Varied fortunes for the South African bond market
Against a backdrop of varying fortunes for emerging markets, South Africa was upgraded to investment grade by Standard and Poor's in February of this year, providing a significant boost to the access of South Africa's domestic bond market to international markets. The South African bond market is showing itself to be one of the most liquid of developing markets, with trading volumes on the South African Bond Exchange for the year up to December 31 1999 exceeding R9,514 trillion ($1,368 trillion). In the present year to July, domestic turnover has increased comparative to the previous year by 16%. The recent political unrest in Zimbabwe, as well as adverse perceptions of the African continent arising from other regional problems, have combined with increasing domestic inflation rates and a stronger dollar, however, to dampen much of the previous year's enthusiasm.

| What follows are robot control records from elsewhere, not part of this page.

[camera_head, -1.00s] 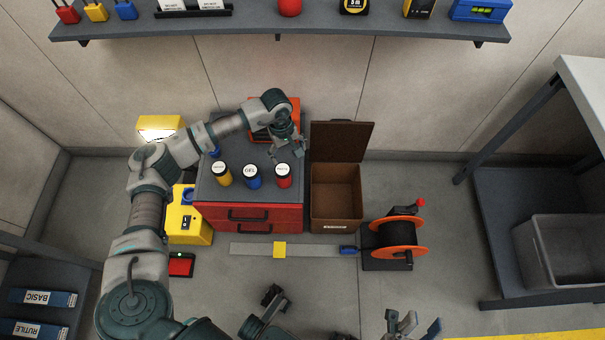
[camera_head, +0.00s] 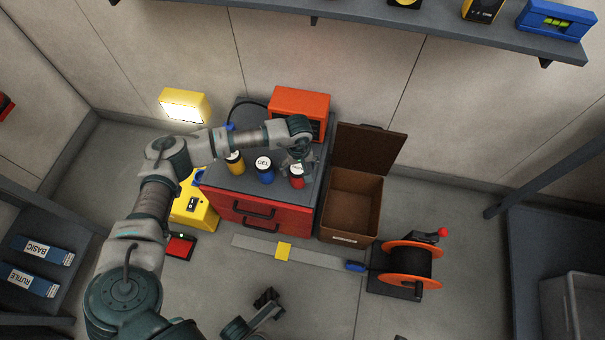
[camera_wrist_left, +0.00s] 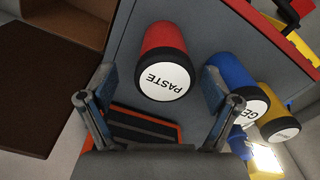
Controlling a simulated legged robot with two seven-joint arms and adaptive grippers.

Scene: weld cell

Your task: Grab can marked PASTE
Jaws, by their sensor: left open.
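The red can (camera_head: 297,181) stands on the top of the red tool chest, at the right of a row of cans. In the left wrist view the red can (camera_wrist_left: 163,40) has a white lid that reads PASTE. My left gripper (camera_head: 300,160) is right at the can and partly covers its lid in the head view. In the left wrist view my left gripper (camera_wrist_left: 158,80) is open, with a finger to each side of the near end of the lid. Whether the fingers touch the can cannot be told.
A blue can (camera_head: 265,175) marked GEL stands close beside the red can, and a yellow can (camera_head: 235,165) further left. An orange box (camera_head: 300,103) is behind. An open brown bin (camera_head: 350,205) stands right of the chest. A cable reel (camera_head: 408,262) lies on the floor.

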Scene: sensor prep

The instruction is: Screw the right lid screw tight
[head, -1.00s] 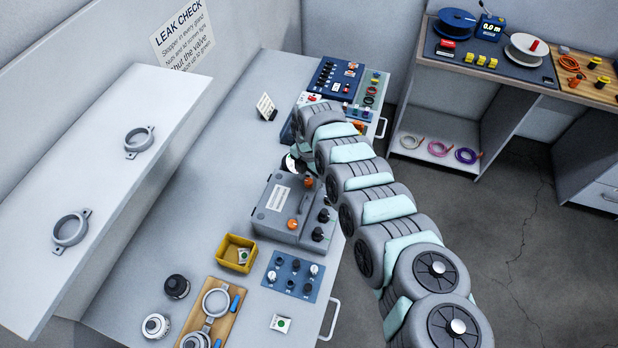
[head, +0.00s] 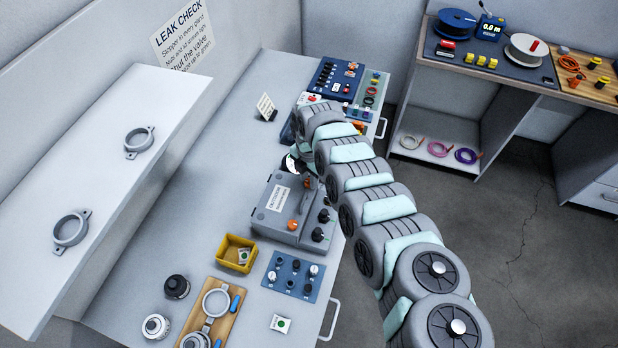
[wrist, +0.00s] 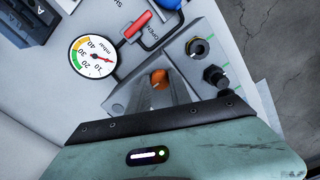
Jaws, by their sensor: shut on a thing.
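A grey enclosure (head: 268,218) with a labelled lid stands on the bench in the head view. One orange lid screw (head: 293,224) shows at its near end, clear of my gripper. The other orange lid screw (wrist: 159,77) shows in the wrist view between the fingertips of my gripper (wrist: 163,88). My gripper is shut on this screw, at the far end of the enclosure. In the head view my arm's end partly hides that far end. I cannot tell how deep the screw sits.
Black glands (wrist: 215,75) stand along the enclosure's side close to my fingers. A pressure gauge (wrist: 92,55) and a red-handled valve (wrist: 138,25) lie just beyond. A yellow bin (head: 237,253) and a blue mat (head: 292,276) with fittings are nearer in the head view.

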While the 1999 year saw trading in the over-the-counter (OTC) off-shore market in South African bonds of approximately R1.7 trillion (most of which was settled locally) the participation by non-residents in the bond market this year has fallen off dramatically.
The growth of the bond market in South Africa is accounted for by greater borrowing by government-owned parastatals, increased market-making activities by significant corporate issuers and banks and growing participation by non-residents following the elimination of a number of barriers to non-resident investors after the election of the new democratic government in 1994. In March 1995, the dual currency mechanism applied by the South African government was abandoned in favour of a unified currency, with exchange control limitations continuing to apply, but in a progressively relaxed form, in respect of South African residents.
The South African Bond Exchange (BESA)
BESA was licensed as a financial exchange in 1996 and is subject to regulation under the Financial Markets Control Act. The exchange has traditionally been primarily a central government bond market although debt issues by local government, public enterprises and large corporates have grown over recent years. At present BESA provides a total of 212 listing in respect of 29 issuers.
BESA membership is limited to corporates only and minimum admission standards apply. Members are classified as either trading members (who may trade for their own account and on behalf of clients) or broking members. There are 76 registered members of the exchange, most of whom are banks or trading houses.
Members must comply with minimum capital adequacy requirements (which are largely in line with the Capital Adequacy Directive of the European Union) and are required to maintain fidelity guarantee insurance. A Guarantee Fund provides cover to members and their clients in relation to defaults by market participants. BESA intends implementing a margining system in the last quarter of 2000 to ensure that members' profits or losses are closed out at the end of each day of trading on the basis of closing prices quoted by the exchange.
Types of listed bonds
Until relatively recently, the bulk of listings have comprised fixed or floating rate notes, zero coupon bonds and medium term note programmes. Over the course of the past 10 months, the two largest South African Banks, ABSA Bank and Standard Bank have both listed Tier Two bonds of R750 million and R1.2 billion respectively. A number of asset-backed securities are expected to be listed shortly. Restrictive regulation of loan stock, primarily in accordance with the South African Banks Act has hampered the development of more sophisticated products although the Registrar of Banks is expected to issue an updated set of regulations relating to capital markets later this year.
South African bond options are traded on an OTC basis, although trading occurs in accordance with largely uniform contract terms. Bond futures generally trade at prices on a limited range of government bonds through the South African Futures Exchange.
Settlement and trading
The BESA trading floor was closed in 1998 and in February 2000 BESA introduced an electronic automated trading system for bonds, known as BATS, which provides at this stage for electronic reporting of trades but will be developed shortly to provide for full electronic trading.
In November 1997 BESA brought itself into line with the G30 clearing and settlement recommendations for securities markets. Trades on the Exchange are settled on a t+3 basis.
The bulk of scrip on the Exchange is immobilized in a central depository, which is independent of the Exchange and is owned by the large clearing banks. A system of electronic net settlement (ENS) is applied and trading in bonds is conducted by way of entries in electronic sub-registers maintained by participants in the central depository. The ENS system has served to minimize the gross settlement risks and has effectively reduced the risk of tainted scrip to negligible levels.
Pricing of government bonds is managed through a system of primary dealers. Eleven significant banks quote "buy and sell" prices on seven benchmark government issues upon request, and weekly auctions are conducted by the South African Reserve Bank on behalf of the Department of Finance.